Cependant, il y a des ratés dans cette adaptation, outre les défauts mentionnés plus haut. Il y a un certain manque de cohérence et de transition dans cette histoire qui ne parvient jamais à aller totalement au bout de son idée. Il y a un sentiment d'inachevé, comme de balbutiements dramatiques parfois, qui suscitent une très désagréable frustration. Au fond, tout est baigné d'un tel onirisme, de telles invraisemblances, qu'on demeure complètement sur sa faim. Et on passera sur le maquillage grossier dont est affublé le pourtant diablement charismatique Jean-Luc Boutté, dont les cicatrices se résument à un très vilain masque rigide, qui a tout d'un déguisement de carnaval en carton-pâte. Cela manque un peu de qualité et de finesse, et ôte un peu du magnétisme originel de la Croix-Jugan. 

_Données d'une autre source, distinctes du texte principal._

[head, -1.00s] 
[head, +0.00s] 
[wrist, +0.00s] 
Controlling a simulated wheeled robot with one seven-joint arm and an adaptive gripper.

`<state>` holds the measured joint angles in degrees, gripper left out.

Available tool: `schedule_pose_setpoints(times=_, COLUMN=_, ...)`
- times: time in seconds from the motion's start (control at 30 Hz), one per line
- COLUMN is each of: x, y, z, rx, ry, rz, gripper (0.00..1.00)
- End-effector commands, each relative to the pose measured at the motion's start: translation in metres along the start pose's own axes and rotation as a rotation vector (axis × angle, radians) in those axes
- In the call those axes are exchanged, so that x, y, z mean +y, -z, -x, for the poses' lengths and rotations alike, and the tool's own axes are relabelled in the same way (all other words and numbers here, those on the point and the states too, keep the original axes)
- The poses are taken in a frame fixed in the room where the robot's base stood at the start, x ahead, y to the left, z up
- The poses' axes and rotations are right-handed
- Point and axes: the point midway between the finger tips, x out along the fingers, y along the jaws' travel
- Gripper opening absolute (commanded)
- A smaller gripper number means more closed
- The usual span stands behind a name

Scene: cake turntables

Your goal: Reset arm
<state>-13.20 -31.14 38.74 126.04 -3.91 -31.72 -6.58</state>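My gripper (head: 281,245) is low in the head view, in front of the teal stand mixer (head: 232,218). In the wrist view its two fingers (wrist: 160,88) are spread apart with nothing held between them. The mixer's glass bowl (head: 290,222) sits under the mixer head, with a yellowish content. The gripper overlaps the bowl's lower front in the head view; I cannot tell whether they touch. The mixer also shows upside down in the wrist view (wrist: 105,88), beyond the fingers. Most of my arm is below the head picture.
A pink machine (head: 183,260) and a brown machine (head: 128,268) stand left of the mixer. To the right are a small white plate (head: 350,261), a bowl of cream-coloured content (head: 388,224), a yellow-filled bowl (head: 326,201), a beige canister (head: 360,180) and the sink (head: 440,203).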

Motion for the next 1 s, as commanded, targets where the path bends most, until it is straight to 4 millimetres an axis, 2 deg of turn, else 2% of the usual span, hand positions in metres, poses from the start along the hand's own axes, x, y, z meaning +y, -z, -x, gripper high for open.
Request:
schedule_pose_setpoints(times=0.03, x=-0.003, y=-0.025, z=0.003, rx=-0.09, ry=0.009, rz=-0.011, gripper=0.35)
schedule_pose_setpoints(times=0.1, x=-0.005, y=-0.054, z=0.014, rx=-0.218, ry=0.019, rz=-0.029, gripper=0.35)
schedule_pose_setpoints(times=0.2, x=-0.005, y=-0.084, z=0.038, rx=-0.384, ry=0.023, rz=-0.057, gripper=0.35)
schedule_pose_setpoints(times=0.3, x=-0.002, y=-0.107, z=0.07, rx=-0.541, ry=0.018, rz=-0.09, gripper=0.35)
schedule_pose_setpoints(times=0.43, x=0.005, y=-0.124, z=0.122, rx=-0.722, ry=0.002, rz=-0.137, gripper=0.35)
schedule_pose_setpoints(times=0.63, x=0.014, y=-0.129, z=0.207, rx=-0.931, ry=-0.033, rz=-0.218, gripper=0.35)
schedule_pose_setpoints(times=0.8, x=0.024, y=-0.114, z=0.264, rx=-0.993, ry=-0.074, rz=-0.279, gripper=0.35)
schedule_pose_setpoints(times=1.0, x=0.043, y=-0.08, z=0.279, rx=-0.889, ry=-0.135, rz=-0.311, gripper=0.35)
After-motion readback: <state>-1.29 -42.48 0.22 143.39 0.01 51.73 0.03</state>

Source : https://ca.notrecinema.com/

Cependant, il est clair que malgré de gros défauts, cette adaptation a quelque chose de fascinant, dans le sens gothique du terme, avec ses bons et ses mauvais côtés. Sans doute le roman y est-il un peu pour quelque chose, puisqu'un sentiment d'inachevé plane également sur les dernières lignes de ce récit crépusculaire. Mais n'est-ce pas le propre de toutes les oeuvres gothiques ?

L'un de mes plus grands regrets est de ne pas avoir vu adapter la scène emblématique du roman au cours de laquelle l'abbé remonte la nef de l'église de Blanchelande au son des éperons de ses bottes, résonnant sur le pavé... Cette scène démontrait à elle seule le caractère sauvage de ce personnage peu commun. 

Restent des interprètes excellents, Julie Philippe en tête, qui a su camper ce personnage de femme résolument moderne, enflammé et fier, mais si prompt à se damner.